Ce nom vous est familier? Normal: McCraney est l’auteur de la pièce In Moonlight Black Boys Look Blue, chronique d’un jeune Noir gai, de l’enfance au jeune âge adulte, qu’il a coadaptée pour le cinéma sous le titre Moonlight, avec le succès que l’on sait. En filigrane, le dramaturge y dénonçait la pauvreté endémique dans laquelle la société confine trop souvent sa communauté, avec pour conséquence des cercles vicieux de consommation et de violence.
High Flying Bird change certes de décor, le monde du basketball
professionnel n’en étant pas un de dénuement, mais la question des iniquités sociales est toujours là.
De manière précise, le film aborde, pour mieux le déconstruire, l’enjeu du racisme institutionnel. Une scène où deux joueurs noirs s’affrontent dans le gymnase d’une école du Bronx malgré le lockout et une autre où deux décideurs blancs devisent au sommet d’un immeuble luxueux sur le meilleur moyen de garder le contrôle de la situation sont éloquentes tant en forme qu’en substance.
«Les Blancs ont créé un jeu audessus du jeu: ils ont trouvé le moyen de nous dominer dans un sport où nous sommes meilleurs qu’eux», résume un vieil entraîneur à Ray. Et il est là, ledit propos.
Esprit iconoclaste
En jouant de ruse et de finesse, c’est cette industrie majoritairement possédée par des Blancs mais qui ne pourrait exister sans le talent des Noirs que Ray va déstabiliser (sans rien dévoiler, on dira simplement que cela a à voir avec les médias traditionnels et les nouvelles plateformes). Sus à l’ordre établi.

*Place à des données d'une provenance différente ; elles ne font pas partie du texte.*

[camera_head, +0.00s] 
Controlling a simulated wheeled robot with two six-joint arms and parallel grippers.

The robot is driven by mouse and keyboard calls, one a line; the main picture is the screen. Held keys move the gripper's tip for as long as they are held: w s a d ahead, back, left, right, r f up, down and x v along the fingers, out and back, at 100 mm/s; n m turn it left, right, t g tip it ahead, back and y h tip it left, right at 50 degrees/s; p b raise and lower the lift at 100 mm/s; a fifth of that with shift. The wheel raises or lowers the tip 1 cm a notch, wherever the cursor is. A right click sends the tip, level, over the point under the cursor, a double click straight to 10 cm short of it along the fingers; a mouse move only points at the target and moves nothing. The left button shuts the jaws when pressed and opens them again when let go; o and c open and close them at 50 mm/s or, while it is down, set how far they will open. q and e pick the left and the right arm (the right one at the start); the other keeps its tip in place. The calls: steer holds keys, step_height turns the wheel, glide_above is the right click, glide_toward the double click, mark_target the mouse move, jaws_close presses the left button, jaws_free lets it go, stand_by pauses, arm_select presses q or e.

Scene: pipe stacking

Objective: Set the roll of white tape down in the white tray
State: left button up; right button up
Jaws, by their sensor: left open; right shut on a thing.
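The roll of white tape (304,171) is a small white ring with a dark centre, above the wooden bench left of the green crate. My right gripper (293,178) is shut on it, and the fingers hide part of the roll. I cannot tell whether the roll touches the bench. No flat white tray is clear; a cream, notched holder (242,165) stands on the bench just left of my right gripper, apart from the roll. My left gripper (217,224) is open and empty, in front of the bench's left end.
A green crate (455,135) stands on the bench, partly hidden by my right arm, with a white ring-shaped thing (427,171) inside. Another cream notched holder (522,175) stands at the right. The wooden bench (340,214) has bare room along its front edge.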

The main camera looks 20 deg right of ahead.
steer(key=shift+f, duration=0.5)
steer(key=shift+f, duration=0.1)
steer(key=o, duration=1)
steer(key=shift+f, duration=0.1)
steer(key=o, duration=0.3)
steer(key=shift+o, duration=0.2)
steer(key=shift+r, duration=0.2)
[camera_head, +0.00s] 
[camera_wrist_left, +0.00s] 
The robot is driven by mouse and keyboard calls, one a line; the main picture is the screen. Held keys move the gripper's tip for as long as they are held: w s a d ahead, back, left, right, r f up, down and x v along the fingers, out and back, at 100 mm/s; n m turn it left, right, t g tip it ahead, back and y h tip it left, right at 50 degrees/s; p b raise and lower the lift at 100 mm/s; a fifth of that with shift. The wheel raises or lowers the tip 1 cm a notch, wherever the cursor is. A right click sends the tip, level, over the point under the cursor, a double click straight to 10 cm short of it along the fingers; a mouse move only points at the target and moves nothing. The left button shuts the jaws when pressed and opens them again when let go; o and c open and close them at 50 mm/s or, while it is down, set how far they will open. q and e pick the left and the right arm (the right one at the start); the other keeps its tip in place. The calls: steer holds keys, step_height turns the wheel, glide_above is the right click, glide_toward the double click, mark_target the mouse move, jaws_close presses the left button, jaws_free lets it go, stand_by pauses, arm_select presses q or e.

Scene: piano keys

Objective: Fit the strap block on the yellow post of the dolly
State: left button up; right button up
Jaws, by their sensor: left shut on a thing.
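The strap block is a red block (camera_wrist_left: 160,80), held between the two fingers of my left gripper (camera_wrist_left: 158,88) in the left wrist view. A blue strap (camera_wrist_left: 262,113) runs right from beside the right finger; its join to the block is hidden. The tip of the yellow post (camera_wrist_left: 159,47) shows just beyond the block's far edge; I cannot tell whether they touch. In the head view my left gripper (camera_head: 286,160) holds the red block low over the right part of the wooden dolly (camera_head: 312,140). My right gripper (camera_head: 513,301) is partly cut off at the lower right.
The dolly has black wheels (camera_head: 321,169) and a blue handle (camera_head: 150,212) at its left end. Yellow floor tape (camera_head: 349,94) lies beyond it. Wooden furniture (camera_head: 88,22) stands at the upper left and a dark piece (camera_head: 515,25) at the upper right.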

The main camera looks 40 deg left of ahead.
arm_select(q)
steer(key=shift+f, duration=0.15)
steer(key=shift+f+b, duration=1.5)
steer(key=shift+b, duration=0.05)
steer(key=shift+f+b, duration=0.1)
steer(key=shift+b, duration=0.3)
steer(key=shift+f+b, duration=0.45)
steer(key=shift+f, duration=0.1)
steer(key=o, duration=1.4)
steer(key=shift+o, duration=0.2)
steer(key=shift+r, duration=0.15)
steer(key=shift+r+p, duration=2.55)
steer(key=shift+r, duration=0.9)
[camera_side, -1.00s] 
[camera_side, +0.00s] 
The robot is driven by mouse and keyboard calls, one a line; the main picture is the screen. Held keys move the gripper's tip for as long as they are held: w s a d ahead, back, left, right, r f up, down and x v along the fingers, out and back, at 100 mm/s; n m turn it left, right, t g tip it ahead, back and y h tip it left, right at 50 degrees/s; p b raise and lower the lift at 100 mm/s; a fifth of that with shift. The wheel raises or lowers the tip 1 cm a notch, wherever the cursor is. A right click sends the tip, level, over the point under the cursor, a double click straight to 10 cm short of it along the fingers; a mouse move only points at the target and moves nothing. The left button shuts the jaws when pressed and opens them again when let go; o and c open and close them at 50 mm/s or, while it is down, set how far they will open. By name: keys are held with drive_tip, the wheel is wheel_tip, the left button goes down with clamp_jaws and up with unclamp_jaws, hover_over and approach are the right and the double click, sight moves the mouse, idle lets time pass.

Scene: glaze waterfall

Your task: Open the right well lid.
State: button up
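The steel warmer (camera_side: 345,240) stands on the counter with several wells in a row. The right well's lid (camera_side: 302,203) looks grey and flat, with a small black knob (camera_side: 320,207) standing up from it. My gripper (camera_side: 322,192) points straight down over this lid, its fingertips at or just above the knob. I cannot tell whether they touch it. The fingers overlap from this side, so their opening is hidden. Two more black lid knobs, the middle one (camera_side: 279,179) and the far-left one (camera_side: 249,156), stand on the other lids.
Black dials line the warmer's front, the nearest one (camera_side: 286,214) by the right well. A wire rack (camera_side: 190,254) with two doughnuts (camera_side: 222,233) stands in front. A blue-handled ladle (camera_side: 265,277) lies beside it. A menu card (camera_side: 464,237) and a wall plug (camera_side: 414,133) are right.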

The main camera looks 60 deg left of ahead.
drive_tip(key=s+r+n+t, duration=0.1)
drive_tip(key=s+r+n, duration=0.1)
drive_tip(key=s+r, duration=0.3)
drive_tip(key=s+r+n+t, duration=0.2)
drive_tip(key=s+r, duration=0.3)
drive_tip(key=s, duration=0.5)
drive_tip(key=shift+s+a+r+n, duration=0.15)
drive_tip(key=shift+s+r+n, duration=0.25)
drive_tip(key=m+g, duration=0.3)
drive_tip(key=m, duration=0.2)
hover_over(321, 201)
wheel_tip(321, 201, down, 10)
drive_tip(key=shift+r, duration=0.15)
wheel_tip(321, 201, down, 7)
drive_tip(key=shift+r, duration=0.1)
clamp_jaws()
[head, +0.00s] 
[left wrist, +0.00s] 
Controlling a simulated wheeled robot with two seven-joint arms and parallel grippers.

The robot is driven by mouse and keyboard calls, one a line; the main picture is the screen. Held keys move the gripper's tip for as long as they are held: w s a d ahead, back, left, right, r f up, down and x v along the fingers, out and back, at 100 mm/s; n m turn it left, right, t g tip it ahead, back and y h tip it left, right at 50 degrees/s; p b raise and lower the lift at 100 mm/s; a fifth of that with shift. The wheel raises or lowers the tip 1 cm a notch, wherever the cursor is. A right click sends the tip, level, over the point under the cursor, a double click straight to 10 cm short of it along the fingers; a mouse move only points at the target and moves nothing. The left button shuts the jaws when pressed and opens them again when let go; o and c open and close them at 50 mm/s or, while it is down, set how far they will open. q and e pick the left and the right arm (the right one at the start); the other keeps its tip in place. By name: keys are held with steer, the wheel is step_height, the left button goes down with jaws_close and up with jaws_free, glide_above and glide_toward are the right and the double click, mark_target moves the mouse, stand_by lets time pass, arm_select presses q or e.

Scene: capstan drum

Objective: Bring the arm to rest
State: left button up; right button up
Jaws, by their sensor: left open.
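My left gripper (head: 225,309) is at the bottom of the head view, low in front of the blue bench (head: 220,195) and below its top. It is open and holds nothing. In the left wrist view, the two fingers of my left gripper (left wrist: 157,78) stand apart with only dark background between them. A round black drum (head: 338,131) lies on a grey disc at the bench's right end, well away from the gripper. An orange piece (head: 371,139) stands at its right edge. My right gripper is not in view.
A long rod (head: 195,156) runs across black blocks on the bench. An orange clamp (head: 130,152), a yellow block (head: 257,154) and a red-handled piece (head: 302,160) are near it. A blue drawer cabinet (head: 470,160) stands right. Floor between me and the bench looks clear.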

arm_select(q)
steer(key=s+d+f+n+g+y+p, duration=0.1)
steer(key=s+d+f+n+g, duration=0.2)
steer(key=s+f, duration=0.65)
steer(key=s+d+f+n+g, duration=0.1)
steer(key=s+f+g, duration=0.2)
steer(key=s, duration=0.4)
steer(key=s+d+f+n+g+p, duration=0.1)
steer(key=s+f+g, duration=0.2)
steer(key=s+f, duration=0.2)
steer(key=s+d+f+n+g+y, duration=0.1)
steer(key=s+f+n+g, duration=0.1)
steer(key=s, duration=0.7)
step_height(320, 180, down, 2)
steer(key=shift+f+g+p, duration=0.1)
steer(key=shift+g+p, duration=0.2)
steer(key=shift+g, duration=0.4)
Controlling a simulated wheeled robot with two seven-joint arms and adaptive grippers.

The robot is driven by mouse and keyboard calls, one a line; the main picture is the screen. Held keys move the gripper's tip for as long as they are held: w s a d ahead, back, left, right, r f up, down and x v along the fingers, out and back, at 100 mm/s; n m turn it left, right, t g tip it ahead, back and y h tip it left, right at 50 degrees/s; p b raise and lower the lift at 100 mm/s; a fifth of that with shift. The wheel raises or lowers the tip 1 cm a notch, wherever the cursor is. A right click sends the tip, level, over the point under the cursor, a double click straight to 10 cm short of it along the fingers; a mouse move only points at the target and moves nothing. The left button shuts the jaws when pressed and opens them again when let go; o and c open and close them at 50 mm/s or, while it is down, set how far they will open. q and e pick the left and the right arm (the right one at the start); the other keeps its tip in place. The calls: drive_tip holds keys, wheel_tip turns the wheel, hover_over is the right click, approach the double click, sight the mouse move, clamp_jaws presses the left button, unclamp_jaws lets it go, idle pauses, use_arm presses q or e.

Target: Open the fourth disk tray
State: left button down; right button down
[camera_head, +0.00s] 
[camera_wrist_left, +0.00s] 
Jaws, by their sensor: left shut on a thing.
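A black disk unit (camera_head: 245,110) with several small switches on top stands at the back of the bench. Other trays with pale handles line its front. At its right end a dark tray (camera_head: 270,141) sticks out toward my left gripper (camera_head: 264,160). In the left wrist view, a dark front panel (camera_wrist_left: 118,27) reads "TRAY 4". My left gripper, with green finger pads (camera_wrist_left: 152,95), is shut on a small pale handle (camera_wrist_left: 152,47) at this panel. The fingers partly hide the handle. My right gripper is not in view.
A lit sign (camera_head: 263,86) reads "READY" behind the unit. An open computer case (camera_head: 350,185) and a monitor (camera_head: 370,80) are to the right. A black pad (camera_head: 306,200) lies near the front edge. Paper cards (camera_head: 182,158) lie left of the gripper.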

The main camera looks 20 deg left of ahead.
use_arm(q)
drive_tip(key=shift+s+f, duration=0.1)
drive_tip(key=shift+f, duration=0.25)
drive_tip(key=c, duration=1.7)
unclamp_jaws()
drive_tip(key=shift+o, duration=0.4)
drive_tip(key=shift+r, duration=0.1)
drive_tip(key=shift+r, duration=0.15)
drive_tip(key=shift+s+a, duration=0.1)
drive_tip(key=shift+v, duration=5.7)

Derrière son iPhone7, avec lequel il compose des plans d’une congruence admirable, multipliant les cadres à l’intérieur de cadres, Steven Soderbergh semble vouloir servir la même médecine iconoclaste à Hollywood, à ses bonzes ne jurant que par les superhéros et les blockbusters. Hommeorchestre aux maints pseudonymes, il produit, tourne, assure la direction photo et monte ses films. Faut-il s’étonner qu’il eût proposé ce plus récent à Netflix, qui, justement, pour le meilleur ou pour le pire selon où l’on se situe, change présentement le paradigme classique ?
Héros antithétique
Un pied de nez qu’incarne en l’occurrence admirablement le personnage de Ray, l’antithèse complète du plus célèbre agent sportif du cinéma américain: Jerry Maguire. Hormis le fait que Ray est noir et qu’il évolue à l’avant et non au second plan narratif, sa motivation ultime à lui ne s’avère pas l’amour d’une femme, mais celui du jeu (fait intéressant: on laisse planer l’ambiguïté sur son orientation sexuelle).
Ray, qui assume en outre son ambition plutôt qu’il s’en excuse au terme d’une prise de conscience bien-pensante. D’ailleurs, l’utilisation d’extraits d’entrevues avec de vrais basketteurs, dont les paroles annoncent avec une ironie délicieuse la teneur de l’action à venir, participe du même refus de céder à la guimauve habituelle.
Ces petits éléments subversifs qu’intègre Tarell Alvin McCraney dans son scénario sont ce qui distingue et élève ce nouveau cru de Steven Soderbergh, l’un de ses meilleurs.